O técnico alerta que se medidas corretivas não forem tomadas, o desequilíbrio na oferta de matéria-prima da região amazônica para os artesãos vai invibializar a consolidação de muitos negócios, com foco na sustentabilidade. Segundo estimativas do Sebrae no Acre, cerca de 70 toneladas por ano de sementes saem do Estado para o mercado interno e externo. Aproximadamente 4 mil famílias trabalham na coleta de jarina, açaí e paxiubão. A maior ocorrência da jarina é no Acre, responsável por 90% das sementes que estão nas biojóias, que encantam consumidores do Brasil e do mundo.

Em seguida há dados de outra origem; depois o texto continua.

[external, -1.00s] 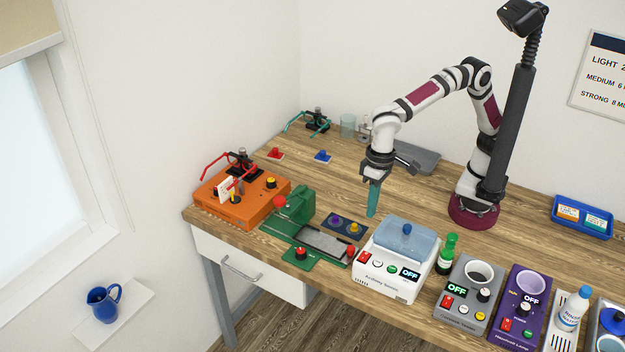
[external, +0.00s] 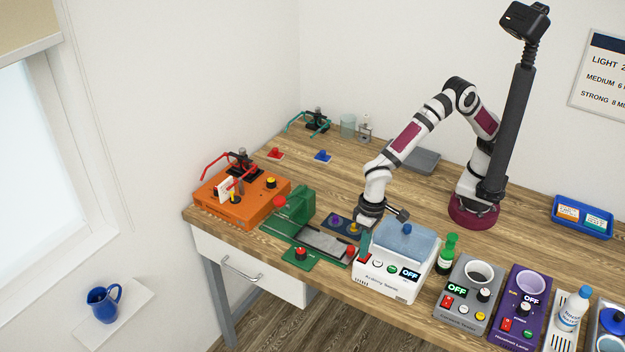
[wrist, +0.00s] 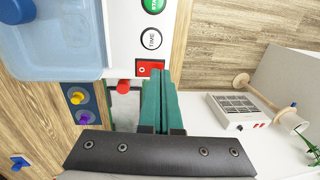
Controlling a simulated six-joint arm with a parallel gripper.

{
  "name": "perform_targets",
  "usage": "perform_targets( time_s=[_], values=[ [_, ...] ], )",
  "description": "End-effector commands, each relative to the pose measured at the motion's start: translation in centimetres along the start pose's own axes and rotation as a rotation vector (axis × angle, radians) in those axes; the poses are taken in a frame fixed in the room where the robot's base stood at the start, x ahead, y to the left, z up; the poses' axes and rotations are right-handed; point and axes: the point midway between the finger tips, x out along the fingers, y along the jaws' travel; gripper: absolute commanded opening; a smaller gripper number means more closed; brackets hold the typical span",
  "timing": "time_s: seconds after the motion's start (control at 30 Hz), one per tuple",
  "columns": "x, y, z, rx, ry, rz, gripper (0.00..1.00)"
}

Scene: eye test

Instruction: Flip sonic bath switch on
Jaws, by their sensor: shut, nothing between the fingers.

As unidades do Sebrae no Acre e no Pará montaram Grupos de Trabalho de Certificação de Sementes e Produtos Florestais Não-Madeireiros, que estão atuando nos estados. A Rede de Sementes da Amazônia integra o Grupo de Trabalho do Pará. Ela foi criada em setembro de 2001 e congrega várias instituições e órgãos estaduais ambientais da região.
O Estado do Acre será o primeiro a certificar a produção artesanal, em novembro próximo. A Associação Certificação Socioparticipativa da Amazônia (ACS), criada em 2004, será responsável pelos certificados, que comprovarão o processo produtivo sustentável de artesanato e dos produtos florestais não-madeireiros no Acre. A associação é formada por profissionais multidisciplinares de vários órgãos e instituições governamentais, universidades e organizações não-governamentais, das áreas ambiental e trabalhista.